Barbican, LondonRating: ***
  
  


A late-1990s reincarnation of the band that first blew listeners away 25 years ago, Remember Shakti was back at the Barbican for the first night of an eagerly awaited, brief UK tour. John McLaughlin and Zakir Hussain were founders of the original Shakti, but ghatam player "Vikku" Vinayakram has been replaced by his son V Selvaganesh and, instead of the original violinist L Shankar, the young prodigy U Shrinivas completes the line-up on electric mandolin.

Their music is unusual, brilliant, and not for everyone, though the audience numbered as many of the newer "Shakti generation" as it did older converts. They opened with a Wild Western feel, McLaughlin on electric guitar - following the demise of his modified model - breaking in a series of intervals that gave way to little clusters of notes and a flamenco castanet-break before gurgling down.

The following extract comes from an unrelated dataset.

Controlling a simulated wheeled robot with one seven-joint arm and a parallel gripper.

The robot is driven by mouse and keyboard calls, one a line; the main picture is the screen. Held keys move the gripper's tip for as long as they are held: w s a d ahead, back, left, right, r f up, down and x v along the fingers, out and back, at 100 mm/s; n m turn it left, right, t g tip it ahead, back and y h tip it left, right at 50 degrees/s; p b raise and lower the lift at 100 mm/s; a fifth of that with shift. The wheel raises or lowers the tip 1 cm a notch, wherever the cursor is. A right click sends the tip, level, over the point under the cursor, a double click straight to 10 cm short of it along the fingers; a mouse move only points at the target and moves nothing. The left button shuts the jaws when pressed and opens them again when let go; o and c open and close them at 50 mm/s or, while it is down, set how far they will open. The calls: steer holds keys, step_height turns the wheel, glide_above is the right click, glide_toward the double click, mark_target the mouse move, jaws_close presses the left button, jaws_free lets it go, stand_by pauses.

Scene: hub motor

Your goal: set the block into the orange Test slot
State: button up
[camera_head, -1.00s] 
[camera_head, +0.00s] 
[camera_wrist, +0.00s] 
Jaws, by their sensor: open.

For 5 in the Morning, 6 in the Afternoon, McLaughlin and Shrinivas set up a call-and-echo, deep reverberations supplemented by delicate picking. Hussain then led us into his Ma No Pa tune, using a silver hammer and his palms on tabla to cook up a continuum of sound.

There was a watchfulness; the containment of racehorses about to burst from their boxes. McLaughlin took a swig of water. Then they were off, with a quiet glinty vamp so intoxicating that when Shakti paused at odd moments, the audience filled in the gaps with fingers on knees, as when a pop star holds out a mike from the stage.

Shrinivas is a real find, his quavery, liquid sound summoning occasional echoes of TV's Bergerac but arguably as comfortable in, say, an Eric Clapton line-up. In one evocative ballad, the two string players transfixed the audience with a tender, rising melody. Selvaganesh and Hussain returned for the set's last number, which ended with each man flying off the beat like an ice skater released from the pull of gravity.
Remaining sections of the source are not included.